Billionaire entrepreneurs Mohsin and Zuber Issa and private equity firm TDR Capital won the bidding race for Walmart’s majority Asda stake in 2020. Their Bellis Acquisition Company Plc vehicle is coming to the high-yield market with a dual-tranche 2.75 billion-pound ($3.75 billion) offering. Indicated coupons of 3.5% for the senior secured BB-rated five-year tranche, and 4.5% for the 500 million-pound senior unsecured B+ six-year segment, should be more than enough to lure institutions and pension funds from their usual investment-grade comfort zone. Although both coupons will probably be reduced if demand’s strong, there’s plenty of room for Asda’s credit spreads to tighten in the secondary market and establish a receptive market for future debt sales of this type.

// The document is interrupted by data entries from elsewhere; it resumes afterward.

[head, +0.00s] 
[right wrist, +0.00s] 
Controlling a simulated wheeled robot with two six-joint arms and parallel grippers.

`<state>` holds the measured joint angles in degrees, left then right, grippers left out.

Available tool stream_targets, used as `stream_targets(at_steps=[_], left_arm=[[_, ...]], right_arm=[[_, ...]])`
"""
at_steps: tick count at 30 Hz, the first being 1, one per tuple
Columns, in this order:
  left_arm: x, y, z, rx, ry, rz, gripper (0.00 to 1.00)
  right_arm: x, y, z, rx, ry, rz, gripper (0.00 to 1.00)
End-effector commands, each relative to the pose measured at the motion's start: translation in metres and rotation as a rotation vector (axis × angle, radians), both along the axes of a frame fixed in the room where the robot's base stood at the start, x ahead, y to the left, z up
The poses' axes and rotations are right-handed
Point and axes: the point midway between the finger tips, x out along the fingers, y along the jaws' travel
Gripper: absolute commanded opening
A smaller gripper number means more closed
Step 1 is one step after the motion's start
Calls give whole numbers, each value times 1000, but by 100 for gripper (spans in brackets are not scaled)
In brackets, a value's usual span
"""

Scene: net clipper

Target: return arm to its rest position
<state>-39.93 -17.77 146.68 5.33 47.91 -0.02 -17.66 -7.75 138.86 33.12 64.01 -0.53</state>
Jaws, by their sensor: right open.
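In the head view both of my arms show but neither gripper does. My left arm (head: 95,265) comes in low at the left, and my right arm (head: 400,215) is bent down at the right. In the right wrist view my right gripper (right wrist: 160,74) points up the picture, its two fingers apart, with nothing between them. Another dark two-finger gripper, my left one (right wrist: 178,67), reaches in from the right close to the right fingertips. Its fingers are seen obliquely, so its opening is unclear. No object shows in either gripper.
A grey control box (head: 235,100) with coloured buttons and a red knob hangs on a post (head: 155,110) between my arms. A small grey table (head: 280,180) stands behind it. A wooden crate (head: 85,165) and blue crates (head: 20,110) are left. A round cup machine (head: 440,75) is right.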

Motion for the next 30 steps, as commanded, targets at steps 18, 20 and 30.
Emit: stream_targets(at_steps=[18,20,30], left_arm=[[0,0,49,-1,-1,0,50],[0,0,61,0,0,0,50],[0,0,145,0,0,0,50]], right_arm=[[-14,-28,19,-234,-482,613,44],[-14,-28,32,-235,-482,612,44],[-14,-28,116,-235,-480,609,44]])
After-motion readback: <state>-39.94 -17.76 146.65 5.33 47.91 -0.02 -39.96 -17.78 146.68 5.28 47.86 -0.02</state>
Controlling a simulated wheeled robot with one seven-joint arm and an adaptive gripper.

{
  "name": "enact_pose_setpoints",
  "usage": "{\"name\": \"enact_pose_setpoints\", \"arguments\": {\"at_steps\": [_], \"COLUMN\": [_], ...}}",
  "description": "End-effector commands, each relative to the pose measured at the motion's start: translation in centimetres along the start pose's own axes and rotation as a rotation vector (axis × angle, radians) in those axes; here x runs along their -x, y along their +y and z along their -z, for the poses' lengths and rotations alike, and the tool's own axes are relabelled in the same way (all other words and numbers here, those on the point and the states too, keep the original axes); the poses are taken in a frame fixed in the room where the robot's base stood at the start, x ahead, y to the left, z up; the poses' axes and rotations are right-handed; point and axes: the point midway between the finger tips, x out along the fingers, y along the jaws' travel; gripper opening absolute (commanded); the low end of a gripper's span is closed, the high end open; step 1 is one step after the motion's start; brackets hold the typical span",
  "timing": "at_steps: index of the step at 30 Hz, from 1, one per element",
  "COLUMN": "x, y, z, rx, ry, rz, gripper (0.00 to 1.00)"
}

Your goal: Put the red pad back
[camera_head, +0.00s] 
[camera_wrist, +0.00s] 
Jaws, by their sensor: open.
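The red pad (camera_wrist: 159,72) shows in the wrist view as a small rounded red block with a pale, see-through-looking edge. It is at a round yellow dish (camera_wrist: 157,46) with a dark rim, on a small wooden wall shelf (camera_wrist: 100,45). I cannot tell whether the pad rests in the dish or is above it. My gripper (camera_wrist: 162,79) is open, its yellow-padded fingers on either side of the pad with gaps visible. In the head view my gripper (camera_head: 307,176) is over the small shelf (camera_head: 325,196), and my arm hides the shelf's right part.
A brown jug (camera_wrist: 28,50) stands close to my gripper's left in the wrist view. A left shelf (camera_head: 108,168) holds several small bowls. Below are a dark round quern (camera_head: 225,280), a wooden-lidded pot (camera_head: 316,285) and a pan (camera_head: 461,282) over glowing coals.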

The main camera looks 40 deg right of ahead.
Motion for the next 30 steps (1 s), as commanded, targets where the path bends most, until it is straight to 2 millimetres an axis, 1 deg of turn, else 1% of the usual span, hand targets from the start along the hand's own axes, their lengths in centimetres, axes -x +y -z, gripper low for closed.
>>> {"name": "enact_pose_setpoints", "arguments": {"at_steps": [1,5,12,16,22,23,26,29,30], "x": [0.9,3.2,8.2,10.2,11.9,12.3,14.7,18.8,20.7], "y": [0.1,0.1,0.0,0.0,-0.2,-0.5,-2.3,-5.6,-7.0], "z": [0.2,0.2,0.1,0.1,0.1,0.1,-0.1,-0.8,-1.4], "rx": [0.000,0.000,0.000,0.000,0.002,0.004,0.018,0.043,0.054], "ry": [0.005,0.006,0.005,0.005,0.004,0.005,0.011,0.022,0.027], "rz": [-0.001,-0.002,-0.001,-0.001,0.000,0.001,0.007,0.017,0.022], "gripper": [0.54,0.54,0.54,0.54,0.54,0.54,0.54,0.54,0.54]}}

The logical comparison is with Tesco Plc, the UK’s largest supermarket chain, whose four-year debt rated BBB- (the lowest rung of investment grade) yields about 0.8%. So the new five-year secured Asda debt, which at 2.25 billion pounds will become the largest single-tranche sterling corporate bond, would offer about 250 basis points more than a comparable Tesco bond. That’s ample reward for the two-notch lower credit rating. The overall deal at 2.75 billion pounds is bigger than the three-part 2.25 billion-pound deal for Anheuser-Busch InBev in 2017, or Verizon’s dual-tranche 1.2 billion pound sale in 2020, both of which were comfortably investment grade. But that shouldn’t be a problem with so much money around.
This sale will be a serious test of the depth of the sterling high-yield market for large-scale private equity-linked debt and whether big fund managers are happy to take on more credit risk if the rewards are sufficient. If successful, it will be a green light for more M&A activity in post-Brexit Britain.